The right of free speech generally entitles a person to, among other things, protection from government persecution based on speech. . . . The goal of disciplinary proceedings is not punitive; rather, it is to “restore and maintain the dignity and impartiality of the judiciary and to protect the public.” . . . Freedom of speech is not the freedom from all consequences for one’s actions. Moreover, a “judge must . . . accept restrictions on conduct that might be viewed as burdensome by the ordinary citizen and should do so freely and willingly.” . . . The First Amendment does not provide government employees carte blanche to engage in conduct that amounts to “insubordination” that “interfere[s] with working relationships.” . . . This type of conduct is certainly beyond the pale for a member of our judiciary. Respondent’s refusal to simply convey that she had arrived at work as required by the Chief Judge’s order amounted to insubordination and clearly interfered with multiple working relationships.
The Court concluded that sending the emails was part of the judge’s obstruction of court administration that also included her failure to comply with the performance plan and her intentional refusal to follow the Chief Judge’s orders.
In addition, the Court found that the judge committed misconduct by:
- Abusing her contempt powers in 2 summary eviction proceedings by failing to hold proper hearings, forcing parties to pay illegal sanctions in civil actions, and unlawfully jailing a process server for civil contempt;
- Summarily dismissing or adjourning cases because a party had used a process server that she believed was dishonest without making factual findings that process had not been served, and, when the Chief Judge admonished her to stop dismissing cases, “pretextually dismiss[ing] cases, misapplying the law to get to the result she wanted—not the result that was just or required;”

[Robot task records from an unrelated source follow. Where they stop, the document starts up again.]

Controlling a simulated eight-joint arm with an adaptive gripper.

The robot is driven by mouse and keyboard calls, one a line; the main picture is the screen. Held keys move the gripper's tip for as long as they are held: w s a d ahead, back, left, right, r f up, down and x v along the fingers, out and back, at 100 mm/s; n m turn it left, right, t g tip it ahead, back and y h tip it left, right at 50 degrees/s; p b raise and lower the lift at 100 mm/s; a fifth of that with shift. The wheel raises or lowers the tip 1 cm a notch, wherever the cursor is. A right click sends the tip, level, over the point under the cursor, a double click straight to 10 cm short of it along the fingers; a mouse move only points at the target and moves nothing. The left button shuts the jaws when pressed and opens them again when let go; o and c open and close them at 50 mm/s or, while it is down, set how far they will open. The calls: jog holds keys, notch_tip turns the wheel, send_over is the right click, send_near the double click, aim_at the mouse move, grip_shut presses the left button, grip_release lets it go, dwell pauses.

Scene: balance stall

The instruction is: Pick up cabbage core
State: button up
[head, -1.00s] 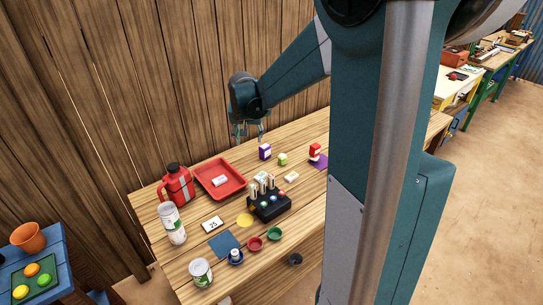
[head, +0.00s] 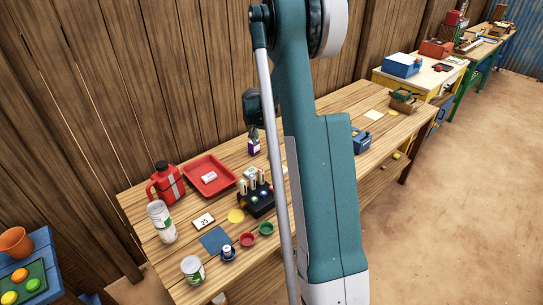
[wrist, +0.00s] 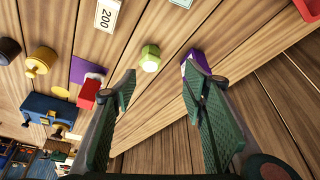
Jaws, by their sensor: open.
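The cabbage core is most likely the small pale green faceted piece (wrist: 150,58) on the wooden table in the wrist view. In the head view it does not show; my arm stands in front of that area. My gripper (wrist: 161,70) is open and empty. The green piece shows in the gap between its fingertips, nearer the left one, and appears beyond them. A purple and white box (wrist: 194,58) is partly hidden by the right finger. In the head view my gripper (head: 253,133) is just above this purple box (head: 254,148).
A red box (wrist: 88,93) on a purple mat (wrist: 84,69) lies left of the left finger. A blue case (wrist: 48,113) is farther left. A "200" card (wrist: 107,15) lies above. A red tray (head: 210,178) and a black block with rods (head: 256,203) stand nearby.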

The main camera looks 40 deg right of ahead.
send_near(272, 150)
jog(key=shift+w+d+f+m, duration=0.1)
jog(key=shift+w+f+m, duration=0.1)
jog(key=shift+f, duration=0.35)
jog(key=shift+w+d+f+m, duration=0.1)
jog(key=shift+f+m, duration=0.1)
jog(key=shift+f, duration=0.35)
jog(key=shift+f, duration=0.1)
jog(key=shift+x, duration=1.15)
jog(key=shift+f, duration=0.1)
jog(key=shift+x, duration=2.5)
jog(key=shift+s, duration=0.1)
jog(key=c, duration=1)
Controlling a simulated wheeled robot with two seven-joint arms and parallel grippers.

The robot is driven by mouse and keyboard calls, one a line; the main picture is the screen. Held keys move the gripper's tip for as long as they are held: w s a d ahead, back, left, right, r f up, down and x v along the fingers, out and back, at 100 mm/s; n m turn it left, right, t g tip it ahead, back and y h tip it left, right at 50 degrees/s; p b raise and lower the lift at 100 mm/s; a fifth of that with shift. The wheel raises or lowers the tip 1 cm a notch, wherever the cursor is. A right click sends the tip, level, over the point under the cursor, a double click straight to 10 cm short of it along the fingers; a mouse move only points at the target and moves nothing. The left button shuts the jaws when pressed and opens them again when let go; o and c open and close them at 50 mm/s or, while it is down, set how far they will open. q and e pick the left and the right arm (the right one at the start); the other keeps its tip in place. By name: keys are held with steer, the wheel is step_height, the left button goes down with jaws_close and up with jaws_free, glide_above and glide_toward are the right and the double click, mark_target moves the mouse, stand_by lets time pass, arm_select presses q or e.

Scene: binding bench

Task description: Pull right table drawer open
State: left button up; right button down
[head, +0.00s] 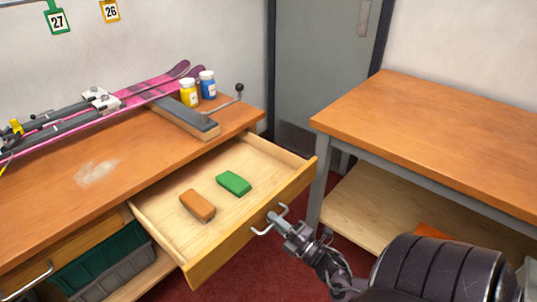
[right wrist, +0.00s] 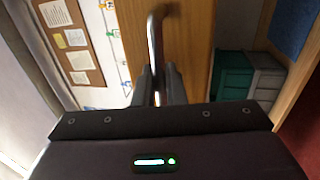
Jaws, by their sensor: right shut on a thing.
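The right table drawer (head: 165,217) is pulled well out from the wooden bench (head: 60,210) in the head view. An orange-brown block (head: 197,205) and a green block (head: 233,183) lie inside it. My right gripper (head: 277,222) is shut on the metal handle (head: 262,231) on the drawer's front. In the right wrist view the handle (right wrist: 155,35) runs up from between the two fingers (right wrist: 158,88), against the wooden drawer front (right wrist: 188,45). My left gripper is not in view.
Skis (head: 150,88), a yellow bottle (head: 189,93), a blue bottle (head: 207,85) and a dark bar (head: 180,118) are on the bench. Another table (head: 430,125) with a lower shelf stands at right. Green and grey bins (head: 105,262) sit under the bench. Red floor (head: 262,272) shows between the tables.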

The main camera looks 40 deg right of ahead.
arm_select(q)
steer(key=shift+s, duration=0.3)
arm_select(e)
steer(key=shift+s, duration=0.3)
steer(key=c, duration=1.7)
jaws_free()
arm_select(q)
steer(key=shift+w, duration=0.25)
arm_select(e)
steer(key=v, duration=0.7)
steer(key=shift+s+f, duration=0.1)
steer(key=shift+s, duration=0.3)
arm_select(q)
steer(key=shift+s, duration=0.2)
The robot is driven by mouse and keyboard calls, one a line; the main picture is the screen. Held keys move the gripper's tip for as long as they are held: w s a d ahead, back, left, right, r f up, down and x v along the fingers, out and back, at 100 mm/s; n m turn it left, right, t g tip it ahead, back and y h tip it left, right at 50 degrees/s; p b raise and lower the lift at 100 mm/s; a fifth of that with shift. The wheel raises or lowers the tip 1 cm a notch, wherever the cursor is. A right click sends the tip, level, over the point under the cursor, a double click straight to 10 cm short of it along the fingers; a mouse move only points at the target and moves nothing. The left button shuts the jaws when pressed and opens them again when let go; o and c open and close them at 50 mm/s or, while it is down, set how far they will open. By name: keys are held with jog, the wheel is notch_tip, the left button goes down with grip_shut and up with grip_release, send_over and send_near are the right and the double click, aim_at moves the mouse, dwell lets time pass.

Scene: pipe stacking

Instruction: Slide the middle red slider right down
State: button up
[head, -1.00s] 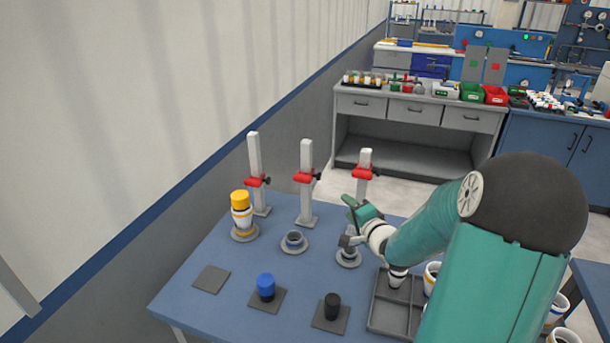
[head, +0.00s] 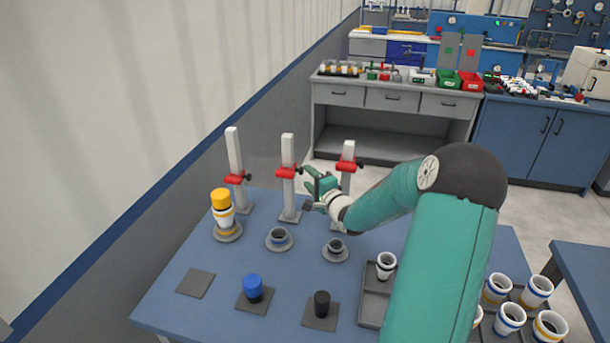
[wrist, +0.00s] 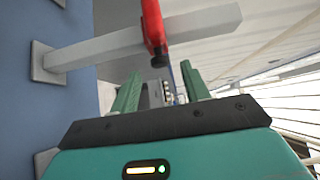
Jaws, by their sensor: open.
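My gripper (head: 311,188) is open and empty, just right of the middle post in the head view. In the wrist view its two green fingers (wrist: 160,74) stand apart with nothing between them. The slider does not appear to be between the fingers.
The left red slider (head: 236,179) and right red slider (head: 346,165) sit on neighbouring posts. A yellow-topped cup stack (head: 222,208), ring holders (head: 279,239), a blue cylinder (head: 253,287) and a black cylinder (head: 322,303) stand on the blue table. A tray (head: 372,309) is at right.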

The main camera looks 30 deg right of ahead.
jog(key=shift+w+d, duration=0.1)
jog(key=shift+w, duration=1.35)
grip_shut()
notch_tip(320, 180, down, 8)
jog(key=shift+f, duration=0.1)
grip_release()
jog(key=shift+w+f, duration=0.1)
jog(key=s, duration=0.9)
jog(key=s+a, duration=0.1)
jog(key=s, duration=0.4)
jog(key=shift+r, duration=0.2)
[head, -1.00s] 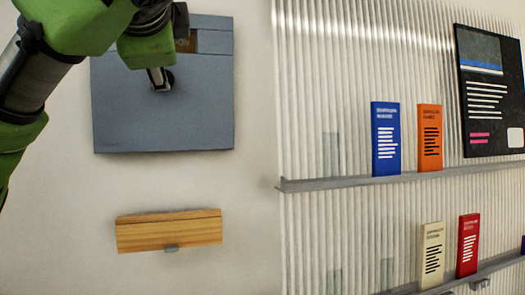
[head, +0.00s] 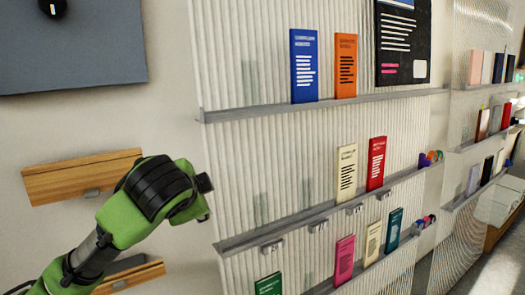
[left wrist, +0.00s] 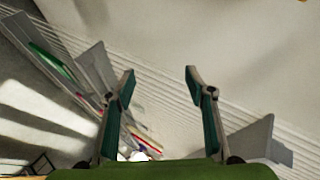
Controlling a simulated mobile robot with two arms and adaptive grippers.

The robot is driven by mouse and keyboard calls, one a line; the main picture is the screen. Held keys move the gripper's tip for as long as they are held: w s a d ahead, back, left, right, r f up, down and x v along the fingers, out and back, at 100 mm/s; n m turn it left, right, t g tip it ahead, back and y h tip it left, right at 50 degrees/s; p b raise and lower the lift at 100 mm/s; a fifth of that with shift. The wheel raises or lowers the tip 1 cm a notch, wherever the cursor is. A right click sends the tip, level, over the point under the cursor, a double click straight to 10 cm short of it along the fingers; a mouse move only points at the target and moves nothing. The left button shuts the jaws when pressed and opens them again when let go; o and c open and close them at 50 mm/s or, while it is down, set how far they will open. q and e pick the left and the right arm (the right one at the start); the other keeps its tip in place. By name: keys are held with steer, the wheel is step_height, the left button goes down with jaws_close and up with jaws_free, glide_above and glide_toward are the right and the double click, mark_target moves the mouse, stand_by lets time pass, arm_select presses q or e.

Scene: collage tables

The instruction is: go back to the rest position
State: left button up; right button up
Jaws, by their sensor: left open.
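My left arm (head: 130,215) comes in from the lower left in the head view, in front of the wooden ledges and just left of the ribbed shelf panel. Its fingers cannot be made out there. In the left wrist view my left gripper (left wrist: 159,80) is open, with its two fingers spread and nothing between them. My right gripper is in neither view.
A ribbed panel (head: 240,60) carries grey ledges with blue (head: 304,66), orange (head: 345,66), cream (head: 346,172) and red (head: 376,163) booklets. A grey board (head: 70,50) and wooden ledge (head: 80,178) are at left. More shelving stands at right.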

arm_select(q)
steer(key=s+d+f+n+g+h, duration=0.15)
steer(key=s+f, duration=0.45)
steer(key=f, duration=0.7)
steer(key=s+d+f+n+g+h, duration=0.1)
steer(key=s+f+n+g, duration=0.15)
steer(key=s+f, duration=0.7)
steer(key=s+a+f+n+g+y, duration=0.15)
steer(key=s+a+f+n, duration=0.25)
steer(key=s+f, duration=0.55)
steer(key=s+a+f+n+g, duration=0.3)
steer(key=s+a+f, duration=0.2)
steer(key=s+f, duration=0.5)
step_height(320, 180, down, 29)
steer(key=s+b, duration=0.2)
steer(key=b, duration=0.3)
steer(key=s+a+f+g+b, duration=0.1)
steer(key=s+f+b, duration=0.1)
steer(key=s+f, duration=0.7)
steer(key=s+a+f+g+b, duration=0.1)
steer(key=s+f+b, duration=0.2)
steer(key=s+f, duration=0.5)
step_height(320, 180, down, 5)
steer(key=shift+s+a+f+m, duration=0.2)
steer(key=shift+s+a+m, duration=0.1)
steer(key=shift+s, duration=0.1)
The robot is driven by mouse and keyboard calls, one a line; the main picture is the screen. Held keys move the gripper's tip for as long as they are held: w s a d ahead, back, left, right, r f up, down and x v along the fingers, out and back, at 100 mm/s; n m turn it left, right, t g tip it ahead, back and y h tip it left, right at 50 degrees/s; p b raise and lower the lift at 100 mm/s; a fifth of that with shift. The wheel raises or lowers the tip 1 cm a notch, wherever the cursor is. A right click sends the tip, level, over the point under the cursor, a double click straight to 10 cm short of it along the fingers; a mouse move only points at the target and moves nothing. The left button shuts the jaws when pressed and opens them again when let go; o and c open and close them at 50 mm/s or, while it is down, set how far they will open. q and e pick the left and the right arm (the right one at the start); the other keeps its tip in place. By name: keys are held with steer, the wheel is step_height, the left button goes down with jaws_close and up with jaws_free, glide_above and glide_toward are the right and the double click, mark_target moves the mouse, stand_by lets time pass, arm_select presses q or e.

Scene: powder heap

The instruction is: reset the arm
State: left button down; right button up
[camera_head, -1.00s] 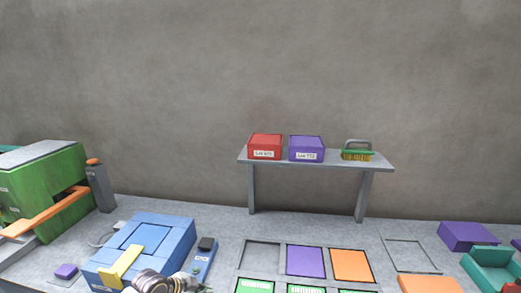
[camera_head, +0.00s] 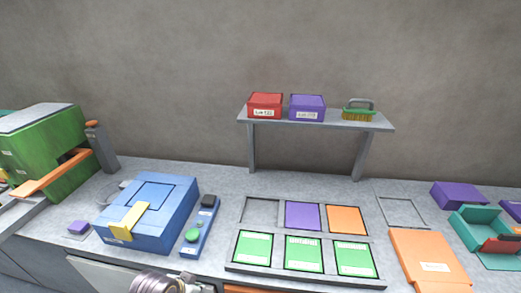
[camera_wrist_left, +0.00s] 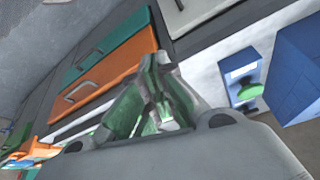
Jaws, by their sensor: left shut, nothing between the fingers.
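My left gripper (camera_wrist_left: 160,82) shows in the left wrist view with its grey-green fingers together and nothing between them. It is in front of cabinet fronts with an orange drawer (camera_wrist_left: 112,82) and a teal drawer (camera_wrist_left: 105,45). In the head view only a metallic part of my left arm (camera_head: 157,283) shows at the bottom edge, in front of the bench. My right gripper is in neither view.
On the bench stand a blue box machine (camera_head: 170,220), a blue control unit with a green button (camera_head: 192,236), a sectioned tray (camera_head: 232,267), an orange panel (camera_head: 425,262) and a teal holder (camera_head: 475,225). A shelf (camera_head: 315,119) carries boxes and a brush.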

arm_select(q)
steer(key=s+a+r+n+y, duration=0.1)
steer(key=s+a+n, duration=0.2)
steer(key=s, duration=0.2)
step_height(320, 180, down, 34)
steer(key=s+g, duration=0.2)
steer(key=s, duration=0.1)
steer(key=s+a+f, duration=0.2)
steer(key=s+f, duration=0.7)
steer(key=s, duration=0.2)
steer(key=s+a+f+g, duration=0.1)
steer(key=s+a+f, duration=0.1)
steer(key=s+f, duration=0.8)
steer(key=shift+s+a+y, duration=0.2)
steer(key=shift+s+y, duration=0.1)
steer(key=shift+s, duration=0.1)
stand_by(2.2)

- Intentionally disconnecting the videorecording equipment in her courtroom, purposefully failing to maintain a record of proceedings in her courtroom for weeks, using her personal cell phone to record proceedings, and lying to the Commission about disconnecting the equipment; and
- Parking in a handicap loading zone at a gym, blocking in another car, placing an “official business” placard in her vehicle window that said, “this vehicle shall not be cited or impounded under penalty of law,” and flashing her judge’s badge when a police officer arrived.
In aggravation, the Court found that the judge committed much of the misconduct while she was “on the bench,” noting that “whether something occurs ‘on the bench’ is not literal, but rather depends on whether the conduct occurs in that person’s capacity as a judge. . . .” The Court concluded: “Respondent engaged in repeated, deliberate misconduct that besmirched the judiciary’s reputation and prejudiced the administration of justice. The nature and pervasiveness of respondent’s misconduct requires the highest condemnation and harshest sanction.”
Because the judge’s term ended at the end of 2023, the Court rejected as moot the Commission’s recommendation that she be removed from office. (As the Court noted, the judge had been taken off the 2022 ballot because she incorrectly stated on her affidavit of identity that she had paid all outstanding late filing fees under the state campaign finance act.) Instead, the Court imposed a “conditional” 6-year suspension without pay that will only take effect if the now-former judge is elected or appointed to the bench within 6 years; if that happens, she will be suspended without pay until 6 years after the date of the discipline decision. In re Davis (Michigan Supreme Court June 23, 2023).